AttackType = NewType("AttackType", str)
"""
Open categorisation of detected presentation attack.

Convention strings (not exhaustive — new attack types do not require
modifying domain code):
    "BONA_FIDE", "PRINT", "REPLAY", "MASK_3D", "DEEPFAKE",
    "FACE_SWAP", "MORPHING", "UNKNOWN_ATTACK"
"""

@dataclass(frozen=True, slots=True)
class PadResult:
    """Result of presentation attack detection — measurement only, no decision."""
    spoof_score: PadScore
    attack_type: AttackType
    confidence: float  # [0.0, 1.0] confidence in the classification

@dataclass(frozen=True, slots=True)
class MorphingResult:
    """Result of morphing attack detection — measurement only."""
    morph_score: PadScore  # reuses [0, 1] scale: 0 = genuine, 1 = morphed
    confidence: float


# ---------------------------------------------------------------------------
# Vector mutation acknowledgements — returned by split mutation ports
# ---------------------------------------------------------------------------

@dataclass(frozen=True, slots=True)
class EnrolAck:
    """
    Acknowledgement from the vector store that an enrolment mutation has
    been accepted.  Carries the event_id for correlation with the event log.
    """
    event_id: str
    subject_id: SubjectId
    partition: PartitionId
    replaced: bool                      # True if a prior template existed for this subject


@dataclass(frozen=True, slots=True)
class DeleteAck:
    """
    Acknowledgement from the vector store that a deletion mutation has
    been accepted.  `deleted` is False if the subject was not found.
    """
    event_id: str
    subject_id: SubjectId
    deleted: bool


# ---------------------------------------------------------------------------
# Event log entries — immutable records of gallery mutations
# ---------------------------------------------------------------------------

@dataclass(frozen=True, slots=True)
class EnrolEvent:
    """Immutable record that a template was enrolled into the gallery."""
    event_id: str
    subject_id: SubjectId
    partition: PartitionId
    vector: NDArray[np.float32]         # L2-normalised 512-dim template; needed for index rebuilds from event log
    enrolled_at: datetime
    source_ref: str                     # upstream transaction reference (e.g. SHA-256 of source image)

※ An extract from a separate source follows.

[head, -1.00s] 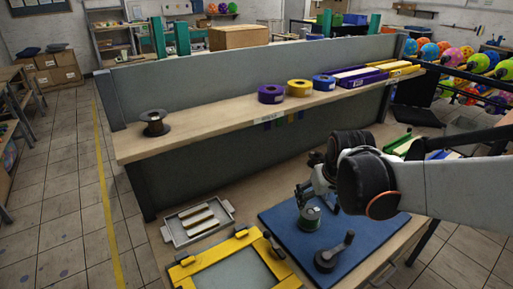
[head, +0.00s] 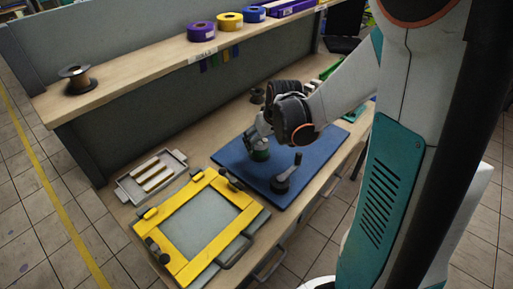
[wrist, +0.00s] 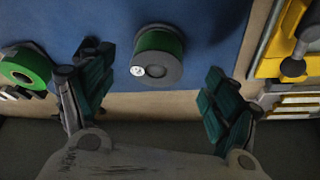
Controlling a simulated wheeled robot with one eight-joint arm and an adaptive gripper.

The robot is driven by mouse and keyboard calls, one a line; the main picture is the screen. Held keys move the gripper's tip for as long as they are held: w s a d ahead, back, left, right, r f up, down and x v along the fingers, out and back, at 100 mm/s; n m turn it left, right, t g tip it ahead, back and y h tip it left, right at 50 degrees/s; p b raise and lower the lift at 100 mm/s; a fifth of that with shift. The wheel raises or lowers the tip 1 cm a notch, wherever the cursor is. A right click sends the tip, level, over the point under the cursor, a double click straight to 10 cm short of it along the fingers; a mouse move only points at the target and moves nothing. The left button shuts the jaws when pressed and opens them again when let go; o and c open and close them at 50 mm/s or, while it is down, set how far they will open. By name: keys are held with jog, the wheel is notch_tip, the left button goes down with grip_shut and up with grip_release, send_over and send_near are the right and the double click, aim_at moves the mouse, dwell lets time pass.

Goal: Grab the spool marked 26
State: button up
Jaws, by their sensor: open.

@dataclass(frozen=True, slots=True)
class DeleteEvent:
    """Immutable record that a template was deleted from the gallery."""
    event_id: str
    subject_id: SubjectId
    partition: PartitionId
    deleted_at: datetime
    reason_code: str                    # e.g. "SUBJECT_REQUEST", "RETENTION_EXPIRY", "ADMIN"

Event = Union[EnrolEvent, DeleteEvent]
"""
Union of all gallery mutation events for the event log.

These domain event types are **canonical**.  The Rust/FAISS layer derives its
own event structs from these definitions via protobuf translation.  See
faiss-design.md Section 5 for the Rust-side representation.
"""

Why frozen dataclasses, not Pydantic models?

Pydantic models carry validation state and .model_fields, which are implementation details. Frozen dataclasses are leaner and communicate value semantics more directly.
slots=True prevents any accidental attribute assignment that frozen=True alone would only catch at runtime via FrozenInstanceError.
If JSON (de)serialisation is needed at the boundary, that is the adapter’s concern, not the domain’s.

2. Port Definitions

Ports are structural protocols (PEP 544). An adapter satisfies a port by having the right method signatures. No isinstance checks, no registration, no base classes — pure duck typing verified by mypy.

Each protocol covers exactly one concern. The previous VectorStorePort aggregated four unrelated capabilities (search, lookup, mutation, deletion) behind a single interface. That is the classic Hickey “complecting” smell — interleaving independent braids into one strand. The split below gives each orchestrator exactly the capability it needs and nothing more.

from __future__ import annotations

from collections.abc import AsyncIterator
from datetime import datetime
from typing import Protocol, runtime_checkable

from core.domain.types import (
    BiometricTemplate,
    DeleteAck,
    DeleteRequest, DeleteResult,
    Detection,
    EmbeddingVector,
    EnrolAck,
    EnrolEvent, DeleteEvent, Event,
    EnrolRequest, EnrolResult,
    MorphingResult,
    NDArray,
    PadResult,
    PartitionId,
    QualityScore,
    SearchRequest, SearchResult,
    SimilarityScore,
    SubjectId,
    VerifyRequest, VerifyResult,
)
import numpy as np


# ---------------------------------------------------------------------------
# Inbound operation ports — define WHAT the application can do
# ---------------------------------------------------------------------------

@runtime_checkable
class SearchPort(Protocol):
    """Execute a 1:N biometric search."""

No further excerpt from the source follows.